__What is expected__. Repeat all the material exactly; pictures stay out of your copy.

+ + + + + + +

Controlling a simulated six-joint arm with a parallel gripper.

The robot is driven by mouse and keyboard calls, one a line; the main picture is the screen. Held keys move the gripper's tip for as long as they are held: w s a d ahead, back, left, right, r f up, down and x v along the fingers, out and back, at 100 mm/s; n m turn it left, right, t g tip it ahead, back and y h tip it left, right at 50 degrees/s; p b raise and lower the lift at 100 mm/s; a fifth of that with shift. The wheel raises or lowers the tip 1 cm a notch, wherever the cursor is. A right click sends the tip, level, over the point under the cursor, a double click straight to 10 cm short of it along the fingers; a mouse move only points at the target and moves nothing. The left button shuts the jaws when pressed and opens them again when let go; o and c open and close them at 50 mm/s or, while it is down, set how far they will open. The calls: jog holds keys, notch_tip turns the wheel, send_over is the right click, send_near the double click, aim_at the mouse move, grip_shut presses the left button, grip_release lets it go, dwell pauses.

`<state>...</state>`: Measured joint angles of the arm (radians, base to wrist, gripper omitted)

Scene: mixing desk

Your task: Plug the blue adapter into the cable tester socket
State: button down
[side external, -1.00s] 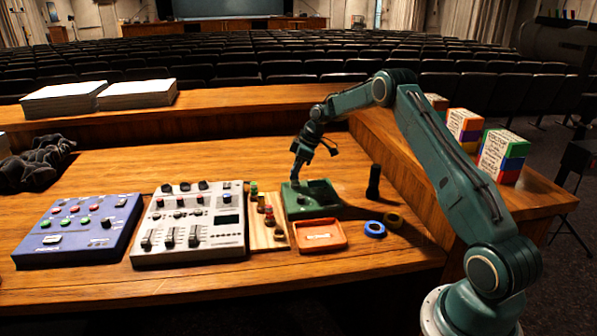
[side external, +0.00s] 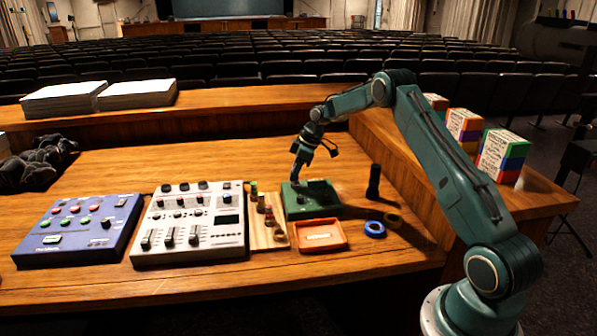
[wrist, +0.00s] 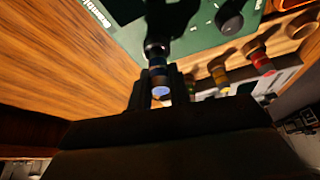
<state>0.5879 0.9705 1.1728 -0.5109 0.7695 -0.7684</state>
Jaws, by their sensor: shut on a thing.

+ + + + + + +

__Task response__.
Controlling a simulated six-joint arm with a parallel gripper.

The robot is driven by mouse and keyboard calls, one a line; the main picture is the screen. Held keys move the gripper's tip for as long as they are held: w s a d ahead, back, left, right, r f up, down and x v along the fingers, out and back, at 100 mm/s; n m turn it left, right, t g tip it ahead, back and y h tip it left, right at 50 degrees/s; p b raise and lower the lift at 100 mm/s; a fifth of that with shift. The wheel raises or lowers the tip 1 cm a notch, wherever the cursor is. A right click sends the tip, level, over the point under the cursor, a double click straight to 10 cm short of it along the fingers; a mouse move only points at the target and moves nothing. The left button shuts the jaws when pressed and opens them again when let go; o and c open and close them at 50 mm/s or, while it is down, set how far they will open. The calls: jog holds keys, notch_tip turns the wheel, send_over is the right click, send_near the double click, aim_at the mouse move, grip_shut presses the left button, grip_release lets it go, dwell pauses.

`<state>...</state>`: Measured joint angles of the arm (radians, base to wrist, gripper omitted)

Scene: mixing desk

Your task: Plug the blue adapter into the cable tester socket
State: button down
[side external, -1.00s] 
[side external, +0.00s] 
[wrist, +0.00s] 
<state>0.5879 0.9705 1.1728 -0.5109 0.7695 -0.7684</state>
Jaws, by their sensor: shut on a thing.

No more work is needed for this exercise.